Middle Eastern oil production is set to rise by 2.7 MMb/d by 2025, according to a new forecast. .
The increase is primarily due to supply additions from Iraq and an additional 1.2 MMb/d from the Saudi/Kuwaiti Neutral Zone, the UAE, and Iran in the mid-term, according to the forecast by Rystad Energy
In the UAE, Rystad forecasts that oil production could grow to 3.71 MMb/d in 2025, up from the present 3 MMb/d.
Various expansion projects have been sanctioned that will develop close to 1 Bbbl of oil in 2017-18, with the potential to add 350,000-400,000 b/d in the medium term.
In addition, ADNOC could potentially sanction and bring online further expansion of the Bu Hasa and offshore Umm Shaif fields and the offshore Upper Zakum expansion where production is set to climb by 250,000 b/d to 1 MMb/d.
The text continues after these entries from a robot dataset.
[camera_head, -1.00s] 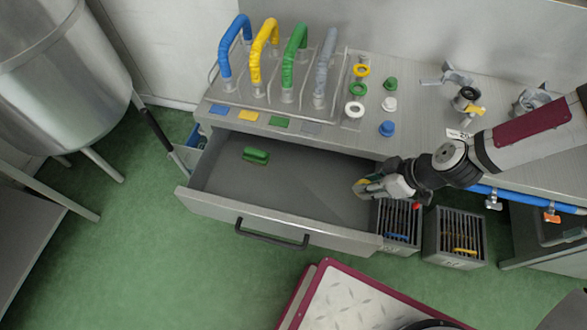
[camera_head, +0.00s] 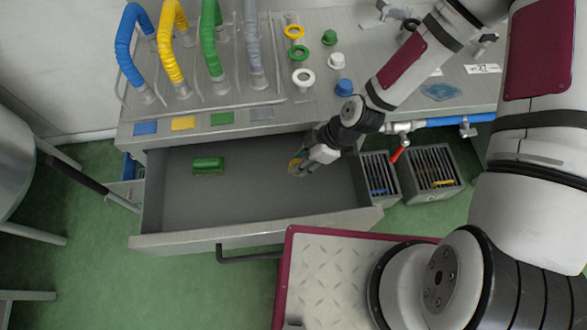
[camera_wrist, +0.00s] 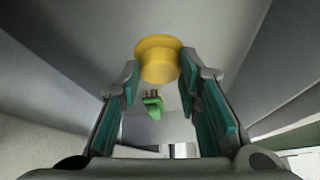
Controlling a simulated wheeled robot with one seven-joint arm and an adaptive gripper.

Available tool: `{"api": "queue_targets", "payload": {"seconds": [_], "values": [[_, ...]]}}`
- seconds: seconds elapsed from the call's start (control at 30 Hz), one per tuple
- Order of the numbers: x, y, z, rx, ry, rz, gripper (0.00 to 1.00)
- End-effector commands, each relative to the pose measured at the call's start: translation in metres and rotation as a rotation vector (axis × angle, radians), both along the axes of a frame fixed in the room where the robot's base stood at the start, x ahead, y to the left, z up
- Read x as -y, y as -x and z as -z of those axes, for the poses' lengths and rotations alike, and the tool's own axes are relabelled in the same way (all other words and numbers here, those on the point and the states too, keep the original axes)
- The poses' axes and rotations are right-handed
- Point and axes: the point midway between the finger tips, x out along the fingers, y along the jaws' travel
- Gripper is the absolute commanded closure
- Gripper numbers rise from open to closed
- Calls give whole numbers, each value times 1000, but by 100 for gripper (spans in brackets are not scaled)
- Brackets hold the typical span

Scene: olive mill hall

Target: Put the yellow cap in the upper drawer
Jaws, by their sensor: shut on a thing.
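The yellow cap (camera_wrist: 159,60) is between my fingertips in the wrist view. In the head view a small yellow part of the cap (camera_head: 294,164) shows at the tip of my gripper (camera_head: 301,163); the fingers hide the rest. My gripper is shut on the cap, and it also shows in the wrist view (camera_wrist: 160,75). It is over the right part of the open upper drawer (camera_head: 240,212). I cannot tell the exact height of the cap above the drawer floor.
A green brush-like object (camera_head: 208,165) lies in the drawer's left part and shows in the wrist view (camera_wrist: 153,106). Several caps and rings, including a blue cap (camera_head: 344,88), stand on the counter (camera_head: 375,75). Grey slotted bins (camera_head: 434,168) stand right of the drawer.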

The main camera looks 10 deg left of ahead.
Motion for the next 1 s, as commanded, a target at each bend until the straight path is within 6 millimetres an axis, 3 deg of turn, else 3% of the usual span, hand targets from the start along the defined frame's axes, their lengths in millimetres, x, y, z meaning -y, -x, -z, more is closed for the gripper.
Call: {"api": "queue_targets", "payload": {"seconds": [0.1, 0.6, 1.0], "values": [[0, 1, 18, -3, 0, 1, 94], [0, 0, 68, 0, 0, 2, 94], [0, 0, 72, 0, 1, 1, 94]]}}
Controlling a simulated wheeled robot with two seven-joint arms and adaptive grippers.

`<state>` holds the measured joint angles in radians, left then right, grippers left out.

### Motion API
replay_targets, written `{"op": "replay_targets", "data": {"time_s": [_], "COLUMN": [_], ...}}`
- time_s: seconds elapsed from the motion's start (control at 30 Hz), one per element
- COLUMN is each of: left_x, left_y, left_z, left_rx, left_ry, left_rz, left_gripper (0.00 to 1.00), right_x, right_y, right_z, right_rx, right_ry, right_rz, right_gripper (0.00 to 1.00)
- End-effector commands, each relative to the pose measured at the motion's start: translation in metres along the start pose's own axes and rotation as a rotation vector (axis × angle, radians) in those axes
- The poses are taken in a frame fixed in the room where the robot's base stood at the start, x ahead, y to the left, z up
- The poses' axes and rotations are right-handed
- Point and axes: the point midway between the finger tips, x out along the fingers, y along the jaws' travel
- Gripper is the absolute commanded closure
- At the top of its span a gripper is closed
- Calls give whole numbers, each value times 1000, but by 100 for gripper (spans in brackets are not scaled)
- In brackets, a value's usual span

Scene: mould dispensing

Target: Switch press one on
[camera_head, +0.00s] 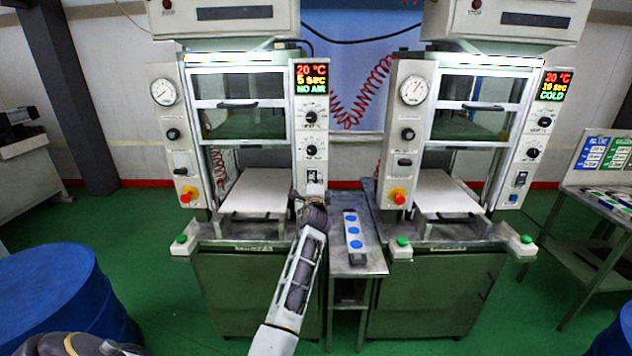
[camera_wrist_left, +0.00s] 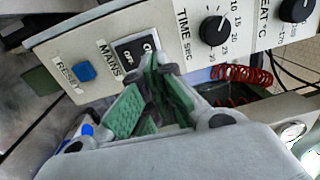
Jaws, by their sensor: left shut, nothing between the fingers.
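The left press (camera_head: 245,140) has a right-hand panel with a lit display (camera_head: 311,78) reading 20 °C, 5 sec, NO AIR. My left gripper (camera_head: 313,186) is at the lower part of this panel and partly hides it. In the left wrist view, the black MAINS rocker switch (camera_wrist_left: 137,48) with ON and OFF marks sits just beyond the fingertips of my left gripper (camera_wrist_left: 154,68). The fingers with green pads are shut and empty. Their tips overlap the switch's edge; I cannot tell whether they touch it. My right gripper is out of view.
A blue RESET button (camera_wrist_left: 84,71) and a black TIME knob (camera_wrist_left: 214,30) flank the switch. A second press (camera_head: 460,140) stands to the right. A narrow table (camera_head: 350,262) between the presses holds a strip with blue discs (camera_head: 352,235). A blue drum (camera_head: 65,295) stands left.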

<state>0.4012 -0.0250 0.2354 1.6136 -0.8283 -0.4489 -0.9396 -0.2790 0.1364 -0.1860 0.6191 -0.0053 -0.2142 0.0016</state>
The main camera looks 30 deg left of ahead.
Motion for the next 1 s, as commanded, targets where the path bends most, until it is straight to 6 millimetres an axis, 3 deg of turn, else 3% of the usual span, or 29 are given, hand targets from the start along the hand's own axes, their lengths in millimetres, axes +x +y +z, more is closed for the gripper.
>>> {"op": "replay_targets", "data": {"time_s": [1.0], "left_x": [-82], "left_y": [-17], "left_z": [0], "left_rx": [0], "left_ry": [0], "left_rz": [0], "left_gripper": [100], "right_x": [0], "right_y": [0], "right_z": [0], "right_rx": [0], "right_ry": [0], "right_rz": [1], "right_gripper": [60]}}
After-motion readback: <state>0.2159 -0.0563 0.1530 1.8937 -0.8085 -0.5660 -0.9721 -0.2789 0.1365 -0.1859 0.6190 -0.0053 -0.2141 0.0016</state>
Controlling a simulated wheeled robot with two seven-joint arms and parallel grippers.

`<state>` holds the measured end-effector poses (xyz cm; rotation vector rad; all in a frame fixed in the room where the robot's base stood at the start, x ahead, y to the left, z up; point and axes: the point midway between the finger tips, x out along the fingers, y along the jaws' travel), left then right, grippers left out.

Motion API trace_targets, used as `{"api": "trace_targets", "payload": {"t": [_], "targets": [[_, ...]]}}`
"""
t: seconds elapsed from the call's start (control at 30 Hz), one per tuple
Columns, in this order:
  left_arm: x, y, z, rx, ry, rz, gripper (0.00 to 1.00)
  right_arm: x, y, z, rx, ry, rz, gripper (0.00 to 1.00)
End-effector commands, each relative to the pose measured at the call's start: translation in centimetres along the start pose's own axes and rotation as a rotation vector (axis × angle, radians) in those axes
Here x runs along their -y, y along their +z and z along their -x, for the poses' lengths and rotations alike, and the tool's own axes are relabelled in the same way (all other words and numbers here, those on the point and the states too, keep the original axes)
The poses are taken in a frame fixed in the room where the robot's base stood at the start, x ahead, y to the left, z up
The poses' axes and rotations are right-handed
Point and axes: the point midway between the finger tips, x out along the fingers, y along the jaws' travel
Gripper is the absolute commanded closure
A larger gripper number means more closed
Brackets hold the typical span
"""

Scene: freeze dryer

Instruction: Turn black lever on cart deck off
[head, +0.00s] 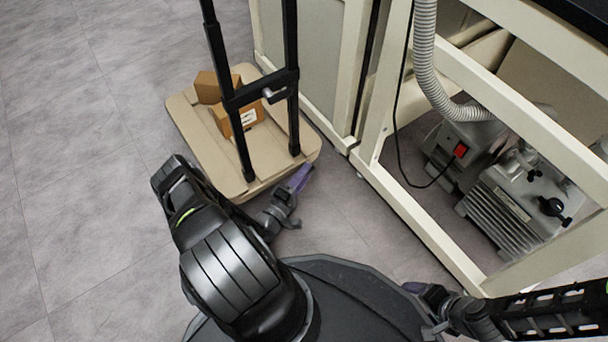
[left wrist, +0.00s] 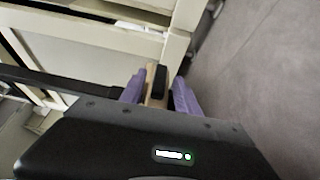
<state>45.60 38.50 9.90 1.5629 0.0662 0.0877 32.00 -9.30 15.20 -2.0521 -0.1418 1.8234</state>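The cart has a beige deck (head: 190,135) and a black upright handle (head: 230,98). My left gripper (head: 300,178) is low beside the deck's near right corner, its purple fingers pointing up and right. In the left wrist view the two purple fingers of this gripper (left wrist: 159,95) stand apart. A small black part (left wrist: 159,80) on a narrow tan piece shows between or just beyond them; it may be the lever, and contact is unclear. No lever shows clearly in the head view. My right gripper (head: 430,298) is partly seen at the lower right, away from the cart.
Cardboard boxes (head: 238,114) lie on the deck. A cream frame bench (head: 425,222) stands right of the cart, with a grey pump (head: 512,205), red switch (head: 460,150) and ribbed hose (head: 426,60) inside. Grey floor is clear at the left.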

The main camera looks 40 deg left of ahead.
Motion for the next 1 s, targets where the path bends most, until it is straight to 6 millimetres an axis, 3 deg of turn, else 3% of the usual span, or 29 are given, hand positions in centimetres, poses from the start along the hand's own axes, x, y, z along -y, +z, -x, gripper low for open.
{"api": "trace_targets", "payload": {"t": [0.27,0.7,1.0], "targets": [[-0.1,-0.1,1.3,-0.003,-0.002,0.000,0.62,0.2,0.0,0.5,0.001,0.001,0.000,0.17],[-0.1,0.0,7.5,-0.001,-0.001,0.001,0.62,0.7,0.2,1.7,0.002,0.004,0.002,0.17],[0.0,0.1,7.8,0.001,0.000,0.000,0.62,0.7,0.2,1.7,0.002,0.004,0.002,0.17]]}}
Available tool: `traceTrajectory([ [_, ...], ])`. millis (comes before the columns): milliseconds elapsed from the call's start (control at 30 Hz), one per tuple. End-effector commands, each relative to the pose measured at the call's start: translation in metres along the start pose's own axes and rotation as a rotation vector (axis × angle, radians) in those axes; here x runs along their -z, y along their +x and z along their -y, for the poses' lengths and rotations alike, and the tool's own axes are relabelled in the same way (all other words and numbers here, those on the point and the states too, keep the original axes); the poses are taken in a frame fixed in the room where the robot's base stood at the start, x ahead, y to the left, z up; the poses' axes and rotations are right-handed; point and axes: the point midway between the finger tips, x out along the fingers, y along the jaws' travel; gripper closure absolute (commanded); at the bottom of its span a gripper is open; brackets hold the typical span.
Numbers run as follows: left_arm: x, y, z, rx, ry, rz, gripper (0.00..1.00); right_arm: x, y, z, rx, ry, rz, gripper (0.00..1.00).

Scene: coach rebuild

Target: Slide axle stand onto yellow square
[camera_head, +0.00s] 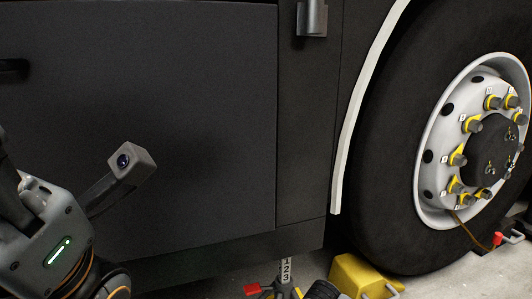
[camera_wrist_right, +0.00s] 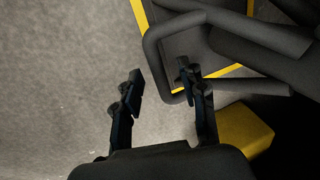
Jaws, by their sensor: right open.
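The axle stand shows in the head view as a post (camera_head: 286,270) marked with numbers, at the bottom under the dark body panel. In the right wrist view its dark tubular frame (camera_wrist_right: 262,32) fills the upper right, with a bent tube loop on its left. The yellow square (camera_wrist_right: 142,16) is an outline on the floor, partly covered by the frame. My right gripper (camera_wrist_right: 158,84) is open; its right fingertip overlaps the tube loop in the picture, its left one is outside it. I cannot tell if they touch. My left gripper's fingers are out of view.
A yellow wheel chock (camera_head: 358,276) lies by the big tyre (camera_head: 385,150), right of the stand; a yellow block (camera_wrist_right: 245,132) also shows in the right wrist view. The dark body panel (camera_head: 170,110) hangs low over the stand. Grey floor (camera_wrist_right: 60,80) is clear on the wrist view's left.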

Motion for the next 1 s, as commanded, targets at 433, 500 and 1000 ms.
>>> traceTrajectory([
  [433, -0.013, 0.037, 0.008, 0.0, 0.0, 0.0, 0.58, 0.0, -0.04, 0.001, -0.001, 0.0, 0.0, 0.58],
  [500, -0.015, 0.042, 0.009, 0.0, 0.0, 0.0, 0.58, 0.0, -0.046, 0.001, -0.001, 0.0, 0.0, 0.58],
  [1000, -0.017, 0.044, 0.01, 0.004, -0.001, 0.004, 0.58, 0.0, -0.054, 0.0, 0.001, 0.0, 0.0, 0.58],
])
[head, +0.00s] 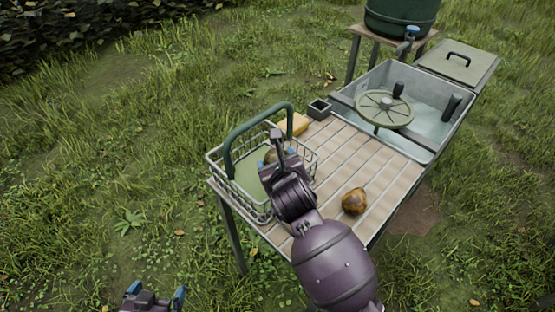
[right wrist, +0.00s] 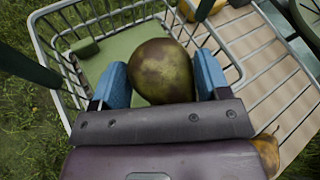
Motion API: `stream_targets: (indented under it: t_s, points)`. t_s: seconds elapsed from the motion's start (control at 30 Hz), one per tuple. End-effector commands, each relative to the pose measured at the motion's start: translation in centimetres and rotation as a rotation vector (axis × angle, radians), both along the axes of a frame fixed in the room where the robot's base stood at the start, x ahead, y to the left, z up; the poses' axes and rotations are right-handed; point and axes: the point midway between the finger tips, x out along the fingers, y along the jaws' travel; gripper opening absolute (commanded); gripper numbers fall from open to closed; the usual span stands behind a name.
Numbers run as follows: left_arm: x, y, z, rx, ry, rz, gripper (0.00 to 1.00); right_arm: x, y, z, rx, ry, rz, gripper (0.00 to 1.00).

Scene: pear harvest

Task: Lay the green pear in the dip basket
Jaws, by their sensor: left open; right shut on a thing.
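The green pear (right wrist: 163,70), greenish with brown russet, sits between the blue fingertips of my right gripper (right wrist: 162,82), which is shut on it. In the head view my right gripper (head: 278,158) is over the dip basket, and the pear (head: 270,156) is partly hidden by it. The dip basket (head: 252,182) is a wire basket with a green floor and a tall green handle, standing on the slatted table's left end. Its floor (right wrist: 113,50) shows beneath the pear in the wrist view. Whether the pear touches the floor I cannot tell. My left gripper (head: 156,292) is open and empty at the bottom edge, over grass.
A brown-orange pear (head: 354,201) lies on the slatted table (head: 345,150), right of my right arm.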

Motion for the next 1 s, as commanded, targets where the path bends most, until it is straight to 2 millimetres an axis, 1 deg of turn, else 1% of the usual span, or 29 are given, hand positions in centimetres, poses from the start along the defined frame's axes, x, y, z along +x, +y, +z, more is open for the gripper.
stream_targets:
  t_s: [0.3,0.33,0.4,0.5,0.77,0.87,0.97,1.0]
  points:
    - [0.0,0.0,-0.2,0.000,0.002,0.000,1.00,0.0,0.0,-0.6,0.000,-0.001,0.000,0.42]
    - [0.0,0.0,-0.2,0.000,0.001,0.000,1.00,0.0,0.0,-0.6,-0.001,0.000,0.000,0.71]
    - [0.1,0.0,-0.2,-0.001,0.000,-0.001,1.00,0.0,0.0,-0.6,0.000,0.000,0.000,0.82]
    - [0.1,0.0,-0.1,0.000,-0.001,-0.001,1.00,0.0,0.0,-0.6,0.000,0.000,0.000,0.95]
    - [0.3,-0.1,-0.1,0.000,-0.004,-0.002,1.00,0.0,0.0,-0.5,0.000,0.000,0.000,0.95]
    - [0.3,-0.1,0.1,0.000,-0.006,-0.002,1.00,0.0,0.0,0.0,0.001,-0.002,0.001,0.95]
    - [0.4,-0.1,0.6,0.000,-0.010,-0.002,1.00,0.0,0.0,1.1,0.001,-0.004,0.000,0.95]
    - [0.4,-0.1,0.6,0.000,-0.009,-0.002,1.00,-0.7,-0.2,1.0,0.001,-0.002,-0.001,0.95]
These developments could add a further 750,000-800,000 b/d to the UAE’s overall output by 2025.
Oil production from the Neutral Zone has been shut since 2015, but earlier this year Saudi Arabia and Kuwait began negotiations concerning a re-start of the fields. Rystad Energy anticipates a gradual ramp up of these fields to roughly 500,000 b/d in the medium term.
Following the re-imposition of US financial sanctions, the analyst expects Iran’s oil output to dip year on year by 700,000 b/d in a conservative case (taking into accounting waivers granted for Europe, India, Japan, and South Korea for 180 days).
Should sanctions continue and then be lifted in 2021, lack of investment during this period would slow the subsequent ramp-up in production, in which case the producing fields would be able to re-start at 90percent of the pre-sanction levels.
Ongoing developments, primarily at South Pars 13, 14 and 22-24 in the Persian Gulf, would add around 50,000 b/d by 2025. Development projects with final investment decisions that had been delayed due to the sanctions, once re-started, could potentially add more than 325,000 b/d, according to the forecast.